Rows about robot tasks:
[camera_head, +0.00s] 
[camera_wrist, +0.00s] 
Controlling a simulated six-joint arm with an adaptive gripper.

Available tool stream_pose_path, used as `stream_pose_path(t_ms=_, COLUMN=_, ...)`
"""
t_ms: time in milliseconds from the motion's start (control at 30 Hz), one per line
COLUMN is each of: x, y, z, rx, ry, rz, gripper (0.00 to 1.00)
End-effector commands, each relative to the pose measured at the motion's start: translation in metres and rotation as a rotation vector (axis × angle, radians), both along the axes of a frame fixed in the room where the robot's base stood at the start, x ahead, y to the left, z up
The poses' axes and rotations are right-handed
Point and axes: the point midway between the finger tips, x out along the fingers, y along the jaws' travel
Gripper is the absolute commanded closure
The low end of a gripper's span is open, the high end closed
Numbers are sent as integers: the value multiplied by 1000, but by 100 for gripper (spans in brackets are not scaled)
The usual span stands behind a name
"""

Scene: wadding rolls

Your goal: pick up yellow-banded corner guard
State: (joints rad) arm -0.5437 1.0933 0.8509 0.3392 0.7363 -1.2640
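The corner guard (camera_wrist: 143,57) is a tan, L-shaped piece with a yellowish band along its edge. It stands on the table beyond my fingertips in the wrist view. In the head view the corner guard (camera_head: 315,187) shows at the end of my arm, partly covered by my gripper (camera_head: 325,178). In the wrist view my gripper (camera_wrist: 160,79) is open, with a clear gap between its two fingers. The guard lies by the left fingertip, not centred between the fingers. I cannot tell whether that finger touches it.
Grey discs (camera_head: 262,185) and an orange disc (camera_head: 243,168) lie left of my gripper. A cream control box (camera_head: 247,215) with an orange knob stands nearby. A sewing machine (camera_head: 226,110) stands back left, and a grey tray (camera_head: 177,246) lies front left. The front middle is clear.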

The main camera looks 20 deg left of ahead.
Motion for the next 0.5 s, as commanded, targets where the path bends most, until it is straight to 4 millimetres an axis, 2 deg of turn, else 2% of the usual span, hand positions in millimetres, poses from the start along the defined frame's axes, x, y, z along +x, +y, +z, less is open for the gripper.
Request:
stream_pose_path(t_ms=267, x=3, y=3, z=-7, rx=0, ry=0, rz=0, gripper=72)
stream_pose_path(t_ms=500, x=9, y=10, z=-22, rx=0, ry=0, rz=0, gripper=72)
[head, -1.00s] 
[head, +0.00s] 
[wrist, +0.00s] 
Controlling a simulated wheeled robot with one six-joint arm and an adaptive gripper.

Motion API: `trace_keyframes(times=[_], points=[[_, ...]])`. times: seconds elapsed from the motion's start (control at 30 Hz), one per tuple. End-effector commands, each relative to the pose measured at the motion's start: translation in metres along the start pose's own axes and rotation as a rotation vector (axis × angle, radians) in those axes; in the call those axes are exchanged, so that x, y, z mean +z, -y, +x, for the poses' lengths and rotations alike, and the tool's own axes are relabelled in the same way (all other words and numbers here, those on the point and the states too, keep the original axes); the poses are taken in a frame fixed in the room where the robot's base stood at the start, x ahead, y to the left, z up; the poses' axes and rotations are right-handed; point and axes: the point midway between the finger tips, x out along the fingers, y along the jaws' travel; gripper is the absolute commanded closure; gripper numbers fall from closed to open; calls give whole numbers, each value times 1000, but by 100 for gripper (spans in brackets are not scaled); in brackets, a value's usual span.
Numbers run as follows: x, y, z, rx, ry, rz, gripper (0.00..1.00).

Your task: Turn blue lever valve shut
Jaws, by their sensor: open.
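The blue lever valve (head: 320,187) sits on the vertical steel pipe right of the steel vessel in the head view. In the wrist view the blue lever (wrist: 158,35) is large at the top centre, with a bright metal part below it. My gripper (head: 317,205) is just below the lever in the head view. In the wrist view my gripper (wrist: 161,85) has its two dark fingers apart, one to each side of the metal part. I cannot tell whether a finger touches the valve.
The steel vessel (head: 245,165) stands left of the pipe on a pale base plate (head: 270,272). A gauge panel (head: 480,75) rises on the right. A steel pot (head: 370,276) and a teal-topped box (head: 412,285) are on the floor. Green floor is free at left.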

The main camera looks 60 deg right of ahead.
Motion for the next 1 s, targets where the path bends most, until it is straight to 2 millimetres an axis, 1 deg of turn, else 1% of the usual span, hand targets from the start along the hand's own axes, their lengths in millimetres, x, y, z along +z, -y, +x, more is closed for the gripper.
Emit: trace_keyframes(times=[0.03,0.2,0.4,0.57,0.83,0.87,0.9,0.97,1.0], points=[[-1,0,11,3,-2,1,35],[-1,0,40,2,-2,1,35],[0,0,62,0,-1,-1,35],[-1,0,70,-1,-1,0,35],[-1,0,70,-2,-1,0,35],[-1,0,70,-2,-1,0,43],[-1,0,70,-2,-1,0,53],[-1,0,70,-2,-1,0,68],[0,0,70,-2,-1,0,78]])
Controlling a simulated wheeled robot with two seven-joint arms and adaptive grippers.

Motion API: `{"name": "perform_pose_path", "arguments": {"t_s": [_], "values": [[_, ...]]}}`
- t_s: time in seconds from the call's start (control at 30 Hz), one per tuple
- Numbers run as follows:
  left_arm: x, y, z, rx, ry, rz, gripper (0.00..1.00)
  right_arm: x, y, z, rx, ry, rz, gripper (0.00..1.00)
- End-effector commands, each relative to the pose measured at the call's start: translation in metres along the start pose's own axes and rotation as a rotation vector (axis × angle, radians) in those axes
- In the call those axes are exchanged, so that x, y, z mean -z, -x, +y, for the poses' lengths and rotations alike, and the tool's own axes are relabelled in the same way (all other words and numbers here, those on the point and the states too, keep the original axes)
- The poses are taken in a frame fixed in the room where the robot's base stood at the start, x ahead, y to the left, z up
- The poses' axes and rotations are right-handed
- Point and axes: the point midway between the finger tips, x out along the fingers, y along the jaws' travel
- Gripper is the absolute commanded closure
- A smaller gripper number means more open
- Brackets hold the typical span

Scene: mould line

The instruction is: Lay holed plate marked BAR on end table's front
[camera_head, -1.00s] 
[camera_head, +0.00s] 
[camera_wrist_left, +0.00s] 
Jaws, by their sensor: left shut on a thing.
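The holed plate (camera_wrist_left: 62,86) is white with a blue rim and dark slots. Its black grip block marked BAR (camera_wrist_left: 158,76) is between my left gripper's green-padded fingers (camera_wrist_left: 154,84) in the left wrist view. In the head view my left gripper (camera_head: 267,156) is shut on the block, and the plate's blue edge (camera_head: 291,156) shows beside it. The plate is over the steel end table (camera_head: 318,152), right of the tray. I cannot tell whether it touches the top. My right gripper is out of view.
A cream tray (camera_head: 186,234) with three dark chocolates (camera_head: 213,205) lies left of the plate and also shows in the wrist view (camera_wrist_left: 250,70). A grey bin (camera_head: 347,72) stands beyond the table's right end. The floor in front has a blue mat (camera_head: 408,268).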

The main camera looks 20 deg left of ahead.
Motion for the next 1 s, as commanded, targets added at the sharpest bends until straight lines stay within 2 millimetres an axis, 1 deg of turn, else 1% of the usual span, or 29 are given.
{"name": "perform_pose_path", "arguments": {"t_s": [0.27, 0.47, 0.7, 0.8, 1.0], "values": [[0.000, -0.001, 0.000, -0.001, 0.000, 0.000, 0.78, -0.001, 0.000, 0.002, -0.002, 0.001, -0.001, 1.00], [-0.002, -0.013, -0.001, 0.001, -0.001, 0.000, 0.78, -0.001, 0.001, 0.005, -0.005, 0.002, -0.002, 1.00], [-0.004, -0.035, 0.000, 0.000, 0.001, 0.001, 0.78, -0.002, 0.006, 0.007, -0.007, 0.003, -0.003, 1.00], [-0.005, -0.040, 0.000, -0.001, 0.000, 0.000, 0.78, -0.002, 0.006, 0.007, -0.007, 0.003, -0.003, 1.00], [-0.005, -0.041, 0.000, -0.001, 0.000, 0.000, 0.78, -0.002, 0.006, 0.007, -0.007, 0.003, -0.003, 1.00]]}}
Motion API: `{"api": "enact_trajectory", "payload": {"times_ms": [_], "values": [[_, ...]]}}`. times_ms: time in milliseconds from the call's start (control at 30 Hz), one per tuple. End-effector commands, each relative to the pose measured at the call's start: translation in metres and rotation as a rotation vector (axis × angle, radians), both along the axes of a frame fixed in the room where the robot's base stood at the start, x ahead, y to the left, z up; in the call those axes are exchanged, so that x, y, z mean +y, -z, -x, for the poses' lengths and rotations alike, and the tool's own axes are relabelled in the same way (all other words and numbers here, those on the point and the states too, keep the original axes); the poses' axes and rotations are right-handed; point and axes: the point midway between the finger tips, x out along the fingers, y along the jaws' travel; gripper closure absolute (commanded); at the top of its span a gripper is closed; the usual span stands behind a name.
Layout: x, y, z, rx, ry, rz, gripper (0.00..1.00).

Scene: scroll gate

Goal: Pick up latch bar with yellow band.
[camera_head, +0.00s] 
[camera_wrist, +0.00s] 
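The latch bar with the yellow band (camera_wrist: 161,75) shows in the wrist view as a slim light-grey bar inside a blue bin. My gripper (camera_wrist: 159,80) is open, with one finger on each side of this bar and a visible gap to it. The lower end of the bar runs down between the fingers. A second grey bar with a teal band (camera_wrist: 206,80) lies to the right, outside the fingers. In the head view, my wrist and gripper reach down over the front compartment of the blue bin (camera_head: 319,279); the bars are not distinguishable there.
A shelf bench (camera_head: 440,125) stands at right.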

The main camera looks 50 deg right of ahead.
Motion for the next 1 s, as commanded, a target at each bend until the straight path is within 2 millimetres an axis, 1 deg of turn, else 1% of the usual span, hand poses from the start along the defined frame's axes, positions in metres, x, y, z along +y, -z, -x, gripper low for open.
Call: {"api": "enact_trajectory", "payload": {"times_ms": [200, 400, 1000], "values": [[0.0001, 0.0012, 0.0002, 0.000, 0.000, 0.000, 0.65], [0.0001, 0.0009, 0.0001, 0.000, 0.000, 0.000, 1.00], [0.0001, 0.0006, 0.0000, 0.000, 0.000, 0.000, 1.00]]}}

WRITTEN PROBLEM: Look through the entries and return every line where "wheeled" appears.

TASK RESULT:
Controlling a simulated wheeled robot with one six-joint arm and an adaptive gripper.
Controlling a simulated wheeled robot with two seven-joint arms and adaptive grippers.

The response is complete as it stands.